Curators come in many guises, and Jasper Sharp seems a rare combination of two very different types – the international impresario and the heavyweight academic. The British-born curator began his career at the Peggy Guggenheim Collection in Venice at the age of 24 with ‘a two-month internship that ended up lasting six wonderful years’, and for the past eight years he has been based in Vienna. After a spell at Thyssen-Bornemisza Art Contemporary, he worked independently as a curator and writer in the city, before beginning his current role as Adjunct Curator for Modern and Contemporary Art at the majestic Kunsthistorisches Museum in 2011.
Vienna, he suggests, retains that valuable sense of untapped potential that can seem so drearily extinct in the ‘art hubs’ of London and New York. ‘With an increasingly vibrant artist community and two good art schools, the city has a bright future’, he comments, ‘while still maintaining the feel of a well-kept secret’ – adding that it enjoys ‘a remarkable diversity of institutions, from small artist-run spaces to vast former imperial palaces.’ That comparison says much about his own range as a curator, simultaneously engaging with the grand history of the KHM and working closely with living artists.
As a ‘contemporary curator’ in a museum whose collections end at 1800, Sharp is alive to the apparent anachronism of his role: ‘the magnificence and abundance of the holdings do of course sometimes beg the question: why is modern and contemporary art even necessary here?’ Yet his string of acclaimed exhibitions – notably by artists who embrace and reinterpret the art of the past – stands as a riposte to that imagined question. They include a survey of paintings by Lucian Freud from 2013–14 (the first showing of the artist in his grandpaternal country), and an exhibition by Ed Ruscha, for which the American painter assembled 30 artworks and artefacts from the museum’s holdings – a testament, Sharp believes, to the fact that ‘the conversation between the art of the past and more recent times can produce great rewards’. He is currently planning an exhibition of Joseph Cornell: ‘I’m looking forward to seeing it in the context of our astonishing Kunstkammer.’
His proudest curatorial achievement to date (‘for the pressure, the constraints, and the level of scrutiny that it received’) was the production, financing and installation of a new film work by Mathias Poledna in the Austrian Pavilion at the 2013 Venice Biennale. Imitation of Life was subsequently acquired by a ‘string of pearls’ of major institutions including Tate, LACMA and the Whitney.

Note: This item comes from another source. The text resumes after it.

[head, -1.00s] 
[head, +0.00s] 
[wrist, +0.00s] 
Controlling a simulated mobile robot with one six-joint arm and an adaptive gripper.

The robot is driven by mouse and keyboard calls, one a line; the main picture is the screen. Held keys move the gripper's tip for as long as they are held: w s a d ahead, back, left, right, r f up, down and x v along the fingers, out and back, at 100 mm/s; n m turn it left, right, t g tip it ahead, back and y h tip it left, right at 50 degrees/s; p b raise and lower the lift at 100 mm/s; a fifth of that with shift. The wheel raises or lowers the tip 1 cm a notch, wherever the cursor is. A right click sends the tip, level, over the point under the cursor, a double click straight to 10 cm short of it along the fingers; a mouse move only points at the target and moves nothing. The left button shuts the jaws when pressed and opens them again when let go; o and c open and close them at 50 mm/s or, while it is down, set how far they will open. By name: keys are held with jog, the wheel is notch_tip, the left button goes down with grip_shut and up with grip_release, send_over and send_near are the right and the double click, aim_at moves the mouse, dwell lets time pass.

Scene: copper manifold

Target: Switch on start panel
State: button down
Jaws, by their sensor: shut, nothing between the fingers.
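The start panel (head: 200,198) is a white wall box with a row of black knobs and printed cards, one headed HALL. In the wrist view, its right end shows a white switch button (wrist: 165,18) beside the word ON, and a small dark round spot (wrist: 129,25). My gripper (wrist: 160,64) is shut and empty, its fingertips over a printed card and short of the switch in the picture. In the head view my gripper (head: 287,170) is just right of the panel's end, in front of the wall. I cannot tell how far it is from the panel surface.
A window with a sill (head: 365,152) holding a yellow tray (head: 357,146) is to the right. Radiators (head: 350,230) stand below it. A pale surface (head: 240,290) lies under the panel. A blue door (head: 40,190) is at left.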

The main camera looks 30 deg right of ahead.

In an art world that can occasionally seem too resolutely contemporary, Sharp is keenly aware of the relevance of historical contexts, admitting that he spends ‘as much time in historical museums and collections as I do in modern and contemporary ones’. While alert to the risk of ‘an overeager or misguided engagement with the past, leading to its simplification or crude fetishisation’, he is clear about the importance of a historical purview – of unblinkered looking – and argues that ‘curating itself has not changed so much as the perception of it. The word itself is used more loosely than ever before, but many of our objectives remain the same’, adding that ‘the practice of curating is intrinsically associated with that of collecting, and of collections’.